46 Perguruan Tinggi di Indonesia Hadiahi Lembaga Kehutanan Unmul sebagai Tuan Rumah PMKI

Bagi Fakultas Kehutanan Unmul, pergeseran nilai terhadap sumber daya hutan berarti menata ulang kurikulumnya. Sejak Agustus 2001 lalu, kurikulum Unmul bukan lagi sekedar penghasil kayu, melainkan pula produksi jasa lingkungan, ekosistem hayati dan kesejahteraan masyarakat. Prinsip pengelolaan hutan pun telah bergeser, bukan lagi kelestarian hasil, melainkan pengelolaan Hutan Lestari. Hingga saat ini, kurikulum terus memperbaiki mutu untuk melakukan pendekatan pendekatan ekologis dan mewujudkan masayarakat yang sejahtera.

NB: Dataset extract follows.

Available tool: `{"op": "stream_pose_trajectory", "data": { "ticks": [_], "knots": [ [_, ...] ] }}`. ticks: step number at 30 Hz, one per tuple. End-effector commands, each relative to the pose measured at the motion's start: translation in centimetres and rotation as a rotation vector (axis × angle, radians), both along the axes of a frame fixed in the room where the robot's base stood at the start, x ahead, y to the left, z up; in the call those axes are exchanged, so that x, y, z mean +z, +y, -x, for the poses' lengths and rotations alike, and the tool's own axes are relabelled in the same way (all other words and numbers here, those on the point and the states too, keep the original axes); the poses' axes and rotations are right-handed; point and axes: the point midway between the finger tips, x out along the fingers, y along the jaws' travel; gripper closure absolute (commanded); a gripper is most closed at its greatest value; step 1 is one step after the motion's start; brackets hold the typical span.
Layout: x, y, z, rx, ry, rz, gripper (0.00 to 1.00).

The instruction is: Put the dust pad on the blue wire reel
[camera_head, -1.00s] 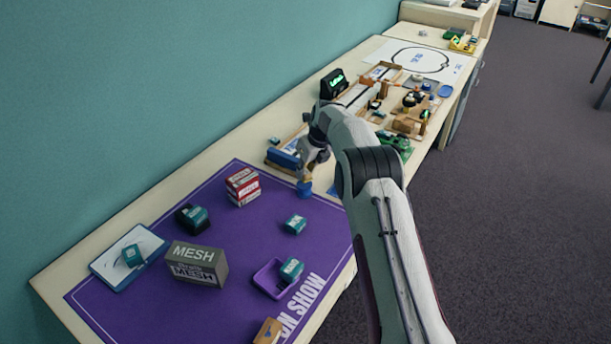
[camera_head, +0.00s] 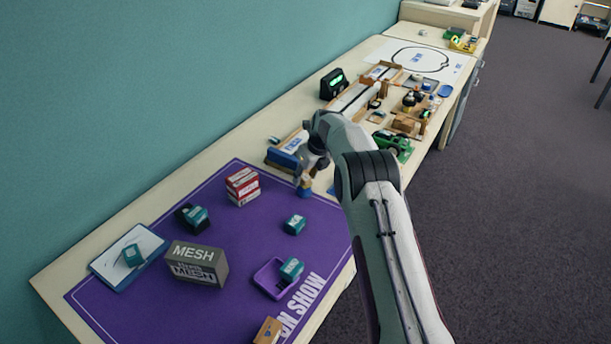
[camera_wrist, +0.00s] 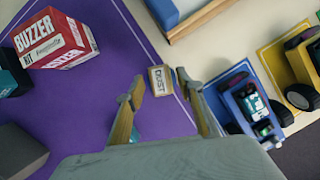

Hasilnya? 4 mata kuliah: Hutan Kemasyarakatan, Sosial Pedesaan Hutan, Perhutanan Sosial dan Agroforestry dan mata kuliah pendukung lainnya yang pernah digagas oleh Prof. Dr.Ir. Mustofa Agung Sardjono. Tidak jauh berbeda dari tujuan Tri Dharma Perguruan Tinggi (PT), sebagai unsur dari PT yaitu, mahasiswa yang diwadahi oleh lembaga kemahasiswaan seperti Lem Sylva Mulawarman juga terstruktur dengan kurikulum Sylva Indonesia dalam hal mendukung praktik Ilmu Kehutanan di masyarakat.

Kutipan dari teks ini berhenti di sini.